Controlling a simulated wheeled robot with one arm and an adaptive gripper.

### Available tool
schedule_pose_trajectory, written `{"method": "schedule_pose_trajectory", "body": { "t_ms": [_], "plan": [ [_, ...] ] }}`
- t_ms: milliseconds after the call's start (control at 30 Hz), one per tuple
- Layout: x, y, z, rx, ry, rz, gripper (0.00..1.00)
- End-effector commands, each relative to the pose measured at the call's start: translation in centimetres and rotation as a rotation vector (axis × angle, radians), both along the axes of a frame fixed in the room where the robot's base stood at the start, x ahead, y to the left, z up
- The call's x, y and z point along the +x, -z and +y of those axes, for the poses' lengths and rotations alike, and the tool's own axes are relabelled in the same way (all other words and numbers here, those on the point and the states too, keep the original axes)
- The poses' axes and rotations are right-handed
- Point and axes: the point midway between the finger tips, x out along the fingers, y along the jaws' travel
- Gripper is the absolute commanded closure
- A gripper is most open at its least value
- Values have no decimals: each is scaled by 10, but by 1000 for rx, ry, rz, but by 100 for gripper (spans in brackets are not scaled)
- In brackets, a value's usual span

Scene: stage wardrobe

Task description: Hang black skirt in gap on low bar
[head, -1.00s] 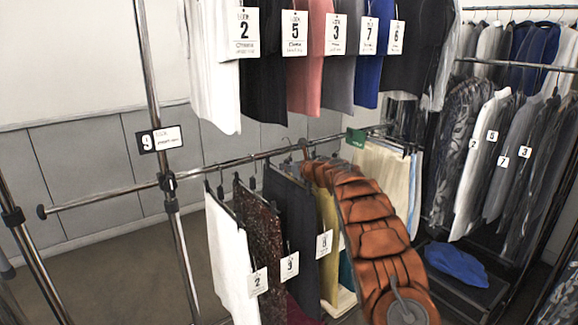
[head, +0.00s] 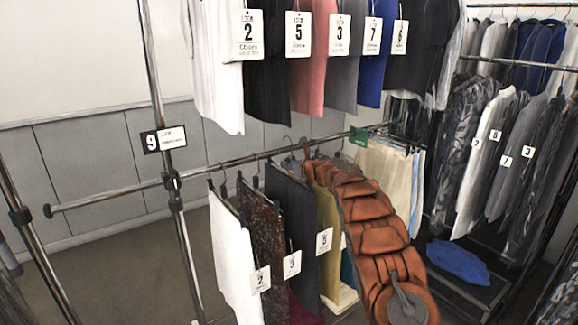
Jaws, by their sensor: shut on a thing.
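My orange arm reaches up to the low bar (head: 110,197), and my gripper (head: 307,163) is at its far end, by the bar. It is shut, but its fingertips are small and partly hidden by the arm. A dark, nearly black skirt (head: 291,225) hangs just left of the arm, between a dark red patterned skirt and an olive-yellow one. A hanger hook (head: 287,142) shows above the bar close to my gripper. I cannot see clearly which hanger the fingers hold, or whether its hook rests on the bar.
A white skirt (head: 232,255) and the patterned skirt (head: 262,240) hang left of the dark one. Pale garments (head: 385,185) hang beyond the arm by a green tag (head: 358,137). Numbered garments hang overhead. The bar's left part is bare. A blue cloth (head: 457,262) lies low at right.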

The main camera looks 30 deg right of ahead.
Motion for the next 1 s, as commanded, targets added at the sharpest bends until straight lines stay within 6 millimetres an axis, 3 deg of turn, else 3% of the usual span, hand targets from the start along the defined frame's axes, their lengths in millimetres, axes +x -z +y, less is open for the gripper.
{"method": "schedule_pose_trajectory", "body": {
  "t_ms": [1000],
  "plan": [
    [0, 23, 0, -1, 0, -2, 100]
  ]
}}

● ● ●

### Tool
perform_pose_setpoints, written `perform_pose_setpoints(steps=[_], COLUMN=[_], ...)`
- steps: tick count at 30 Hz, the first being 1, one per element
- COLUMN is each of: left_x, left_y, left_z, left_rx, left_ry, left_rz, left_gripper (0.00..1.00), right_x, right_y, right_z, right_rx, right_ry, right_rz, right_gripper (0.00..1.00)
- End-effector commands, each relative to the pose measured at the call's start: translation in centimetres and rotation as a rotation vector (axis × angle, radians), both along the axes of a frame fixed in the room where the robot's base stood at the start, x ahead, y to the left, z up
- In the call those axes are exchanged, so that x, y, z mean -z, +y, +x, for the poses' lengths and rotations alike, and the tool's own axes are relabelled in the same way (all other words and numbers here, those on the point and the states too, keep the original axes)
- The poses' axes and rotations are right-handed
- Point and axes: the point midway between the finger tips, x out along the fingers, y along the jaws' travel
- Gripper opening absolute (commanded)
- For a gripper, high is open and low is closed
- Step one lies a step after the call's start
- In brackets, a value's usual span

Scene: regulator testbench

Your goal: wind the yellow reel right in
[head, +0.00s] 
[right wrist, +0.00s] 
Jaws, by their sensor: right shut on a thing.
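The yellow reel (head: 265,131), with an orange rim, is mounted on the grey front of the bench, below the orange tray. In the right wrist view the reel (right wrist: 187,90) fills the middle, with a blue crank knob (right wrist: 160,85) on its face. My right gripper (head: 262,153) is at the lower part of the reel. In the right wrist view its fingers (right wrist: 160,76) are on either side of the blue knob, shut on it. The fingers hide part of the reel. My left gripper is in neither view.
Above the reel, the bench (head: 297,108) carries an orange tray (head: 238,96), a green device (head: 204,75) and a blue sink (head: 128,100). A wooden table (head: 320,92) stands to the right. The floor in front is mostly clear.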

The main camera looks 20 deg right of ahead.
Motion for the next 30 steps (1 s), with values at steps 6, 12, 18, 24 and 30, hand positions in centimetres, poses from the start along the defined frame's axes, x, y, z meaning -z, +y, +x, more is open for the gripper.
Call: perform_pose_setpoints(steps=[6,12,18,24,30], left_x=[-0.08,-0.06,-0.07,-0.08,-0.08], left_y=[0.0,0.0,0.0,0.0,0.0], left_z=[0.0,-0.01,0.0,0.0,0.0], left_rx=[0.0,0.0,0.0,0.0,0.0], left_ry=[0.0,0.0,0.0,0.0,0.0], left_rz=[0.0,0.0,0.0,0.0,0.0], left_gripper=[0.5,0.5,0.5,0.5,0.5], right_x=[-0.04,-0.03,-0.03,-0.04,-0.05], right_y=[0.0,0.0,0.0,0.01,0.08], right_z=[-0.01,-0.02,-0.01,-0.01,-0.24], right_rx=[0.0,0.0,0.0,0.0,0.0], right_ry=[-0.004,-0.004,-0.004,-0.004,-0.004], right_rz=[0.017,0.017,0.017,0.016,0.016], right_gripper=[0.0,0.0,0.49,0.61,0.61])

● ● ●

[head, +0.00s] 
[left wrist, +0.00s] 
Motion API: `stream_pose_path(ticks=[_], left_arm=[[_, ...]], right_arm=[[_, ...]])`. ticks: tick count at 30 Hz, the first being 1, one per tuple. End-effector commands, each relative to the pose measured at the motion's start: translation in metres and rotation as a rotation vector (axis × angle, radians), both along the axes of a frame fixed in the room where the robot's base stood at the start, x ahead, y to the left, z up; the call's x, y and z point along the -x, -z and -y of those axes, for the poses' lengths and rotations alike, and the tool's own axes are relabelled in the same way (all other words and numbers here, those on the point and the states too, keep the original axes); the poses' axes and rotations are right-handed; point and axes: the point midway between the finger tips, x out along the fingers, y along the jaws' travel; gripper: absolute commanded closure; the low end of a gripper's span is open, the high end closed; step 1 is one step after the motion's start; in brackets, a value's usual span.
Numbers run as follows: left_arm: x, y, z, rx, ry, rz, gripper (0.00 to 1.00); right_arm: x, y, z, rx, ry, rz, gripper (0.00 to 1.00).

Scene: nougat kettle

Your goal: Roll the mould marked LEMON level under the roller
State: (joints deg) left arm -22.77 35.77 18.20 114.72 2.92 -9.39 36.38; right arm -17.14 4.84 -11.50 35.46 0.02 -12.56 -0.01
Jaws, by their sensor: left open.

● ● ●

Exercise directions:
Filter the records, keeping only lines that contain "written", and show those lines.

Result of this task:
schedule_pose_trajectory, written `{"method": "schedule_pose_trajectory", "body": { "t_ms": [_], "plan": [ [_, ...] ] }}`
perform_pose_setpoints, written `perform_pose_setpoints(steps=[_], COLUMN=[_], ...)`

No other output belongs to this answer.